Conditions may also address the following:

  • Transportation issues
  • Sign standards
  • Urban design standards
  • Streetscape standards
  • Permit timing
  • Emergency equipment access standards
  • State and federal approval issues
  • Other site specific issues

Most recently, efforts have focused on residential relocation and replacement of affordable units, retail relocation and replacement, and transportation management issues. As a part of the site plan negotiation, child care, housing, open space, historical preservation, community facilities and other community goals are regularly discussed with developers. Arlington has been successful in achieving the donation of open space, affordable housing units and contributions to the County’s housing contingency fund through conditions negotiated through the Site Plan Review process.

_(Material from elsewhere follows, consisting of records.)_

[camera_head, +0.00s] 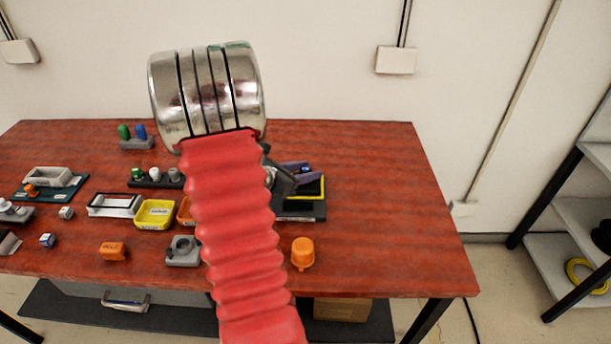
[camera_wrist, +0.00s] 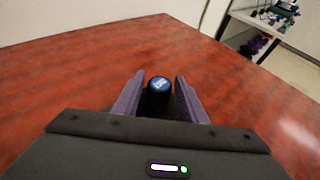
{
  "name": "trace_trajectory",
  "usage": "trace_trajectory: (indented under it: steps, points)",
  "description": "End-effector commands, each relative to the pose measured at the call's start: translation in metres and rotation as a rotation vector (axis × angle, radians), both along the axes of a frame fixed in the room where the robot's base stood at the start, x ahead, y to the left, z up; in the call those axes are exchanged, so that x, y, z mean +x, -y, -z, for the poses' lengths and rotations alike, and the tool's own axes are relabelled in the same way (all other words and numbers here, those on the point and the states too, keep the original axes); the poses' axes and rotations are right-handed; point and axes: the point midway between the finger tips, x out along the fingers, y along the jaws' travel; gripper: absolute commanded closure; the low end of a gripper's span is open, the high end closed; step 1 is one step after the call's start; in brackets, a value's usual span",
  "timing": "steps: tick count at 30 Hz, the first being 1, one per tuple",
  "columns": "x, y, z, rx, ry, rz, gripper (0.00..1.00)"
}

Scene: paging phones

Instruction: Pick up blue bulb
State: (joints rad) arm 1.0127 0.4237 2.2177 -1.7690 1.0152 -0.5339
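My gripper (camera_wrist: 160,80) has two purple fingers, one on each side of a dark upright piece with a blue top (camera_wrist: 158,84) and a small white mark. This may be the blue bulb. I cannot tell whether both fingers press on it. In the head view my gripper (camera_head: 300,170) points right, above a black and yellow tray, with the blue top (camera_head: 306,169) at its tips. My own red arm hides part of this area. Another blue rounded piece (camera_head: 140,131) stands beside a green one (camera_head: 123,131) in a grey holder (camera_head: 136,144) at the back left.
The black and yellow tray (camera_head: 308,211) lies close to my gripper. An orange bulb-like piece (camera_head: 302,251) stands near the front edge. A yellow bin (camera_head: 154,214), a grey block (camera_head: 183,253) and an orange piece (camera_head: 112,250) are left of my arm. The table's right side is clear.

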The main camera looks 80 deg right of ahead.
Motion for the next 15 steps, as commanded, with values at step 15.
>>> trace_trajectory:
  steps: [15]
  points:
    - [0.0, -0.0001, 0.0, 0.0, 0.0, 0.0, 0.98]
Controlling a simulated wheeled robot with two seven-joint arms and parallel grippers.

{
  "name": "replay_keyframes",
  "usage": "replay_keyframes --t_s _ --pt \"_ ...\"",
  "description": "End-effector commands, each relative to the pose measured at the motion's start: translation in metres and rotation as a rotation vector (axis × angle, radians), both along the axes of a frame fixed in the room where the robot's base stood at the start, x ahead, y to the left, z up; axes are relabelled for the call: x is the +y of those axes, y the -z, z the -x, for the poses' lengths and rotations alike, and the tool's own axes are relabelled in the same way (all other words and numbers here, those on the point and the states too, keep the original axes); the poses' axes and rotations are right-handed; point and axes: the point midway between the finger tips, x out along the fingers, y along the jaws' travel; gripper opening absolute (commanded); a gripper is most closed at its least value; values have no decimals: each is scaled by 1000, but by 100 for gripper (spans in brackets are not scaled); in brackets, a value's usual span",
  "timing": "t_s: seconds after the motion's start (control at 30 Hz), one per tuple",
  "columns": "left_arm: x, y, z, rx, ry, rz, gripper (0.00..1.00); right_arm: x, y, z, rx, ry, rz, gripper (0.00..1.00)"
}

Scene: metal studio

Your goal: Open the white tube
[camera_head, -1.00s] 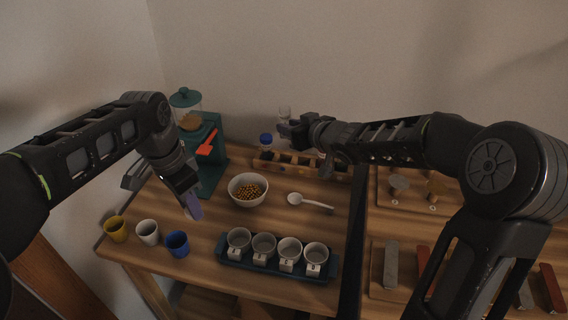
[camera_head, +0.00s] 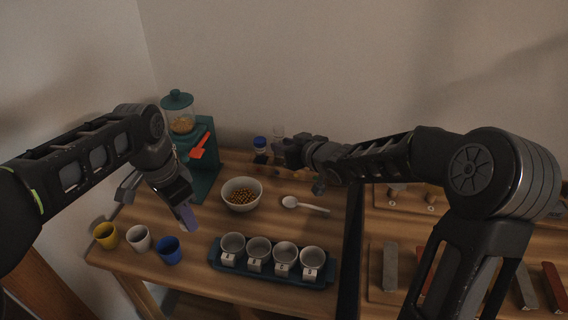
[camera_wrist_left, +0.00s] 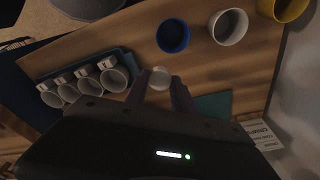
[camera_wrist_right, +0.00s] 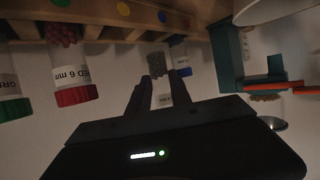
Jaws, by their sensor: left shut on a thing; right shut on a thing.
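The white tube, a clear tube with greyish contents and a pale label, is held upright between my right gripper's fingers (camera_wrist_right: 158,85). Its contents (camera_wrist_right: 157,63) show in the right wrist view, and its clear upper part (camera_head: 278,131) in the head view; the gripper hides its top end in the wrist view. My right gripper (camera_head: 280,150) is at the tube rack (camera_wrist_right: 130,33). My left gripper (camera_head: 187,215) is shut on a small whitish round piece (camera_wrist_left: 160,77), which looks like a cap, above the table near the cups.
A blue-capped tube (camera_head: 260,143) stands close beside the white tube. Red-capped (camera_wrist_right: 75,95) and green-capped (camera_wrist_right: 15,108) tubes stand further along the rack. A teal dispenser (camera_head: 204,172), bowl (camera_head: 242,206), spoon (camera_head: 305,205), tray of cups (camera_head: 225,264) and blue cup (camera_head: 168,250) are nearby.

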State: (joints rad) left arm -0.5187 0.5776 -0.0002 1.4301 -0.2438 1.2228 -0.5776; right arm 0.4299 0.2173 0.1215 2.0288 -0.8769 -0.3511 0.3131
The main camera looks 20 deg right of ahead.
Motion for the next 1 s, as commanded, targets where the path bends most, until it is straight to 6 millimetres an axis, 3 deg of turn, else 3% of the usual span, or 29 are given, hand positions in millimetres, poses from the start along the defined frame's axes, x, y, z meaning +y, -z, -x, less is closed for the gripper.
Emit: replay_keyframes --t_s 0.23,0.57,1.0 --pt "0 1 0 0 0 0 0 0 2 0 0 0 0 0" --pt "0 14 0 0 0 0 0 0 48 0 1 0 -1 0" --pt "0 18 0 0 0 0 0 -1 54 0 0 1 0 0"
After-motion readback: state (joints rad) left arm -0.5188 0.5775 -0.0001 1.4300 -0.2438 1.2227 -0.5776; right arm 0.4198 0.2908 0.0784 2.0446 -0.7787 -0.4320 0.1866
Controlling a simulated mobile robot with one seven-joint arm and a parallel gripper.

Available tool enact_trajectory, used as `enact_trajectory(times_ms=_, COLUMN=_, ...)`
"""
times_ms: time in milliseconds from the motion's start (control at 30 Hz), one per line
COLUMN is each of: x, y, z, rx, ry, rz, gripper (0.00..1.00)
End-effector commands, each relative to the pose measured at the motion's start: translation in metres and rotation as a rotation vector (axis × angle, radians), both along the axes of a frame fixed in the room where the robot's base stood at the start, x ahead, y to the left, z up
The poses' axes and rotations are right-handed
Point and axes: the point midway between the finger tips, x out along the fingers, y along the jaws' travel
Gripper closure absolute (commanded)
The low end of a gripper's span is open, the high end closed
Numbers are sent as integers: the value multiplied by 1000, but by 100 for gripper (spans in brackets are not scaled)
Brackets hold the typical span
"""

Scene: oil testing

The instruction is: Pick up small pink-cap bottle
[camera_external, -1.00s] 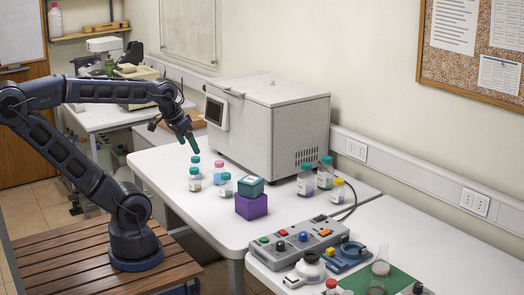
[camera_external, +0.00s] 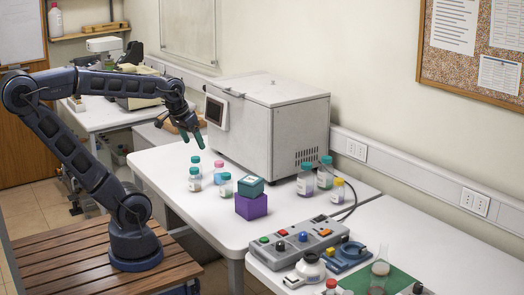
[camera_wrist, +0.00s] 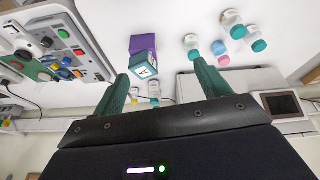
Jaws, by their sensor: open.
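The small pink-cap bottle (camera_external: 219,175) stands upright on the white table among several teal-capped bottles. In the wrist view its pink cap (camera_wrist: 223,60) shows to the right of the fingers. My gripper (camera_external: 192,138) is above the table, up and to the left of the pink-cap bottle in the external view, apart from it. In the wrist view my gripper (camera_wrist: 162,80) has its two green fingers spread wide, with nothing held between them.
Teal-capped bottles (camera_external: 195,183) crowd close beside the pink-cap bottle. A teal box (camera_external: 250,187) on a purple box (camera_external: 251,207) stands to the right. A large grey machine (camera_external: 268,125) stands behind. The table's front left is clear.

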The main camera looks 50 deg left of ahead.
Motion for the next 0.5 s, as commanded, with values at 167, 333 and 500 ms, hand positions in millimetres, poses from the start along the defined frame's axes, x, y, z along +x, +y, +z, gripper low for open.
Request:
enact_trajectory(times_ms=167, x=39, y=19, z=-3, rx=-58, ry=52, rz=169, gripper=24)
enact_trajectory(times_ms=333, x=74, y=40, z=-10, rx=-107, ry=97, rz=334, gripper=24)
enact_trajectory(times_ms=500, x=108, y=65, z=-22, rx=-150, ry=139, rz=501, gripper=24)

The Role and Authority of the Planning Commission

The Planning Commission in Arlington receives its authority in the same manner as other local Virginia jurisdictions: through state enabling legislation. In Arlington, the Planning Commission is appointed by the County Board and plays an advisory role only. It reviews and makes recommendations to the County Board on rezonings, GLUP amendments, other Comprehensive Plan changes such as the Master Transportation Plan, certain special exceptions including site plans, zoning text changes, subdivision ordinance changes, vacation and abandonments of the public right-of-ways, and public land acquisition.

The Planning Commission participates in all major planning efforts and is usually the lead group in involving citizens in these processes. Quarterly work sessions between the County Board and the Planning Commission were recently initiated to ensure a good line of communication between the two bodies.